The PDD claims that "real prohibitive barriers" to private development of a project Las Vacas are also shown by the fact that only 4 hydropower plants were developed in the 10 years prior to "implementation" of Las Vacas in 2002 and that these projects had a combined installed capacity almost the same as that of Las Vacas (Table 7). However as shown by Table 3, a further three hydros were completed in 2002 and 2003, one of them with an installed capacity only 2 MW smaller than Las Vacas.

2.2 Investment Barriers
The PDD states that the financing for the project "would have been difficult to obtain without the inclusion of the CERs as an annual revenue stream" (emphasis added). Yet methodology AM0005 states that barriers to the project must be "prohibitive" not just difficult to overcome. That the investment barriers were not prohibitive is shown by the fact that the project received financing despite the very speculative nature of any future revenue stream from CERs.

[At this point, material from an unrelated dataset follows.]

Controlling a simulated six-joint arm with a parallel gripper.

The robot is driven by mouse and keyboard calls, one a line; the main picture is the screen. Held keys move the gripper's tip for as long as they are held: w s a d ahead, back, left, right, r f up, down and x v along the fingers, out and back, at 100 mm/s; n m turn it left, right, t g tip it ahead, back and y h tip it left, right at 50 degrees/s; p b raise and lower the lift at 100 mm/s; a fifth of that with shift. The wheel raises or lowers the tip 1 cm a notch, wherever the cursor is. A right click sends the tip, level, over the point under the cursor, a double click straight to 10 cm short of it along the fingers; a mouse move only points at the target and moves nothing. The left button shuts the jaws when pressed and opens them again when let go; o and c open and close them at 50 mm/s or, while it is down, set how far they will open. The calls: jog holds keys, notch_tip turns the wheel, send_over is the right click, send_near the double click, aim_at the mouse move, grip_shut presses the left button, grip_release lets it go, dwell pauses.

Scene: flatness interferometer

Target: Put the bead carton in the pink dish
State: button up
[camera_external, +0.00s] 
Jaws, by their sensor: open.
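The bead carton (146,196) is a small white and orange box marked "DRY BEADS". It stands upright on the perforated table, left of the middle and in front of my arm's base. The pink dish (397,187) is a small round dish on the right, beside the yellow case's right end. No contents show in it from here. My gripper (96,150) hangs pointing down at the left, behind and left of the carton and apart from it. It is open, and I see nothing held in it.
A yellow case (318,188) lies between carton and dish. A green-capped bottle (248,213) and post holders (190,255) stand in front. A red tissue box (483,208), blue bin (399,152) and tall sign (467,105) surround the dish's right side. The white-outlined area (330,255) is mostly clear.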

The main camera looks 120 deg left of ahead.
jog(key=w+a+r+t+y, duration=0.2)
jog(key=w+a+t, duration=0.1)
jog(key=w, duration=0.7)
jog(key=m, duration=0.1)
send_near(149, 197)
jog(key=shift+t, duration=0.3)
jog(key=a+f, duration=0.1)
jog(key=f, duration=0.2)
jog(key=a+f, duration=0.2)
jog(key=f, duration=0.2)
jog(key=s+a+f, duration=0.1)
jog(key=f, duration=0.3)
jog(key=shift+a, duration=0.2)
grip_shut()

The PDD states that the business plans given to the Banco Agrícola include revenues from CERs as part of the projected cash flows. If true (the letters are not provided so there is no way of verifying the statement) it proves only that the developers hoped for extra income from CERs, not that CERs were necessary to overcome otherwise insurmountable barriers.

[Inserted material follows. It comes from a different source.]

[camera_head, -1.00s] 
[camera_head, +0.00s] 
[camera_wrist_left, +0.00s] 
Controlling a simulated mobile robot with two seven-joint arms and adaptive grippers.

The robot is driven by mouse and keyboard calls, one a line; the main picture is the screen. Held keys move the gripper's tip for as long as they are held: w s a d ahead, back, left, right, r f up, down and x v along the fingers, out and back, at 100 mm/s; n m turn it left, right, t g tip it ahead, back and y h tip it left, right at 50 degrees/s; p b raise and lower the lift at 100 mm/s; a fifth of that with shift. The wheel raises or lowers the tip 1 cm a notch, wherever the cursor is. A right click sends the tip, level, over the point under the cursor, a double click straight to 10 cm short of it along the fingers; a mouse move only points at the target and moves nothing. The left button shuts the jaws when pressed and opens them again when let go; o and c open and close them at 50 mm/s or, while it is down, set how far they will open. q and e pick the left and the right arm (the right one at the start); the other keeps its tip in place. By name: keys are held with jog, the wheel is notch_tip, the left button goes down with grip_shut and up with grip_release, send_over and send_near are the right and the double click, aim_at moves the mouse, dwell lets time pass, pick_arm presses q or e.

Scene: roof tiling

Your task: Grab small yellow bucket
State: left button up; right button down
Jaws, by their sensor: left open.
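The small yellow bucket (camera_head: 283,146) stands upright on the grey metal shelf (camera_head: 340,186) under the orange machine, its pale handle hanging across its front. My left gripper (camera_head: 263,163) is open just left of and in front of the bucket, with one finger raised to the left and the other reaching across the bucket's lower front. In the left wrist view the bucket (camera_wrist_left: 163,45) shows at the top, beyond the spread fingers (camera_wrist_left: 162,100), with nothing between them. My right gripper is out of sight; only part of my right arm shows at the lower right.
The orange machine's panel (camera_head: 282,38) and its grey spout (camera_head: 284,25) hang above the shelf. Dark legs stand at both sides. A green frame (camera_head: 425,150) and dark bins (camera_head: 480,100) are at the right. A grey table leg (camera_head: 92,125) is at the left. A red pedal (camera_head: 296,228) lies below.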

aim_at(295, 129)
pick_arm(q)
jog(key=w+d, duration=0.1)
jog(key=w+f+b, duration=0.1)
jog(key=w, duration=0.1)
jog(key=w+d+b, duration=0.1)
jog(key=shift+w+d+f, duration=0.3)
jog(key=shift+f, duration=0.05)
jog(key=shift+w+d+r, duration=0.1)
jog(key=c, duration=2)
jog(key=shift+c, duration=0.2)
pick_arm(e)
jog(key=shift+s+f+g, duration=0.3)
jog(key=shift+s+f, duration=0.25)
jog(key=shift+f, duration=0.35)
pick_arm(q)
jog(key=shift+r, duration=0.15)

The PDD states that the PPA for Las Vacas was modified in 2001 to include an article that specifically refers to the allocation of CERs. If true, this proves only that the developers were intending to apply for CERs, not that registration as a CDM activity was essential to project viability. In any case construction had already started on the project before the PPA was modified. This raises the disturbing possibility that the PPA was modified in order to increase the project’s apparent eligibility for CERs (both seller and buyer parties to the PPA are listed as project Participants).

The approved methodology used for Las Vacas (AM0005) states that "If the proposed project were able to overcome the identified barriers without registration as a CDM project, then the barriers would be surmountable, and they would not be sufficient proof of additionality." The fact that Las Vacas has been completed without registration, and without any certainty that it would ever receive registration, shows that the barriers were indeed surmountable.

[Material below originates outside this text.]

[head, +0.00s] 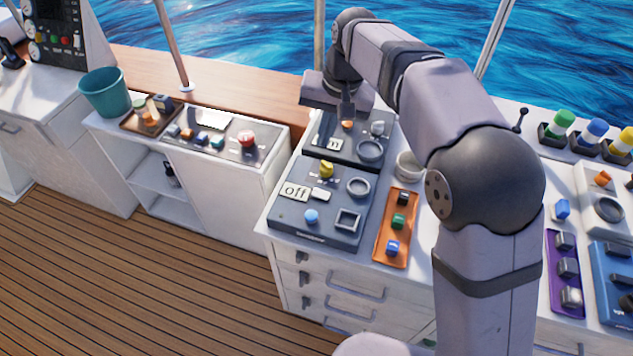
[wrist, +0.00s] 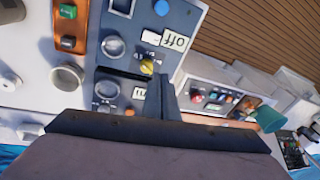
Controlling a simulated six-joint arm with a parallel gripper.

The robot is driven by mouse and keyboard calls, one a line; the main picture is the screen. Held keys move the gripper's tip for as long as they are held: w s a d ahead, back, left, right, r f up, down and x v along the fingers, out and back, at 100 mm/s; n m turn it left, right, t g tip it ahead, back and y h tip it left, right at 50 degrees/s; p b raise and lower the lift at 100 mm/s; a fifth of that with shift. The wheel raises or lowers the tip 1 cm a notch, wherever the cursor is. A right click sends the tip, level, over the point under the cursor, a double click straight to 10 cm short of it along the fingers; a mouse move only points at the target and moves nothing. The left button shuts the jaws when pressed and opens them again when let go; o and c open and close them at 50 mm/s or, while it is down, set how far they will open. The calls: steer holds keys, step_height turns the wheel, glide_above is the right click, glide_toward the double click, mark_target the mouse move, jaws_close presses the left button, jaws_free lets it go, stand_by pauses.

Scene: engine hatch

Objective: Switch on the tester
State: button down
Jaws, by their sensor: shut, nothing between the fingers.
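A dark blue-grey panel (head: 285,209) lies on the white counter, with a display (head: 294,192) reading "off", a yellow knob (head: 326,169), a light-blue button (head: 311,216), a ring and a square frame. I cannot read its small label, so I cannot tell whether it is the tester. In the wrist view the "off" display (wrist: 175,41) and yellow knob (wrist: 147,66) also show. A second dark panel (head: 319,150) behind it has an orange knob (head: 347,125) and a partly legible display. My gripper (head: 346,117) is shut and empty over this rear panel; whether it touches is unclear.
An orange tray (head: 381,255) with several coloured switches lies right of the panels. A ring-shaped cup (head: 407,166) stands behind it. Left, across a gap, is a lower cabinet with a red-button panel (head: 227,146) and a green bucket (head: 104,96).

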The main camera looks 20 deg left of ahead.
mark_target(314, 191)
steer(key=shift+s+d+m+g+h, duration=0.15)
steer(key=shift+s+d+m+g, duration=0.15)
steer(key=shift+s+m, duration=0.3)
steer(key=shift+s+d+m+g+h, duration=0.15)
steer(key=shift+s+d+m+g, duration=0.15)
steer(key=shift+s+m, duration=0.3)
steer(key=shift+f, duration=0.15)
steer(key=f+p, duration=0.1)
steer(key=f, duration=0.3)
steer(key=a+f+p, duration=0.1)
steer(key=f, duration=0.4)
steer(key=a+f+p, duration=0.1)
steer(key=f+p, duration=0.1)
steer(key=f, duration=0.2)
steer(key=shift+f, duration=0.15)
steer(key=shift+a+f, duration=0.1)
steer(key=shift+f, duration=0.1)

3. Non-credible estimates of baseline emissions
The PDD claims that grid imports in 2003 were "insignificant" at only 30 GWh and therefore do not need to be included in the calculation of baseline emissions. However Guatemala’s interconnections with its neighbours are currently undergoing major upgrades.

The InterAmerican Development Bank (IDB) approved financing of $240m for interconnections among the six countries in the Central American grid known as SIEPAC in September 2002. This loan including $41.4m to Guatemala’s Instituto Nacional de Electrificación (INDE). The SIEPAC lines would allow reliable transmission of 300 MW (3000 GWh in 2007 rising to 4000 GWh in 2009). In August 2003 the IDB approved a $37.5m loan to finance an interconnection with Mexico which would allow Guatemala to import 200 MW (c. 1400 GWh) from Mexico from 2007 onwards.

By 2007 Guatemala would be able to import up to 4300 GWh, equivalent to almost two-thirds of total production in 2003 – clearly not insignificant. The impact of these likely imports clearly must be included in the baseline.

Other concerns:
The PDD claims that "Since the project is a small hydro project it does not generate any direct GHG emissions." This statement is erroneous on two counts. First, Las Vacas is not a small hydro project: it does not fit the Marrakesh Accord definition of a small project (<15MW) or the usual international definition used for small hydro (<10MW). Second, small hydro projects with reservoirs are likely to generate GHG emissions.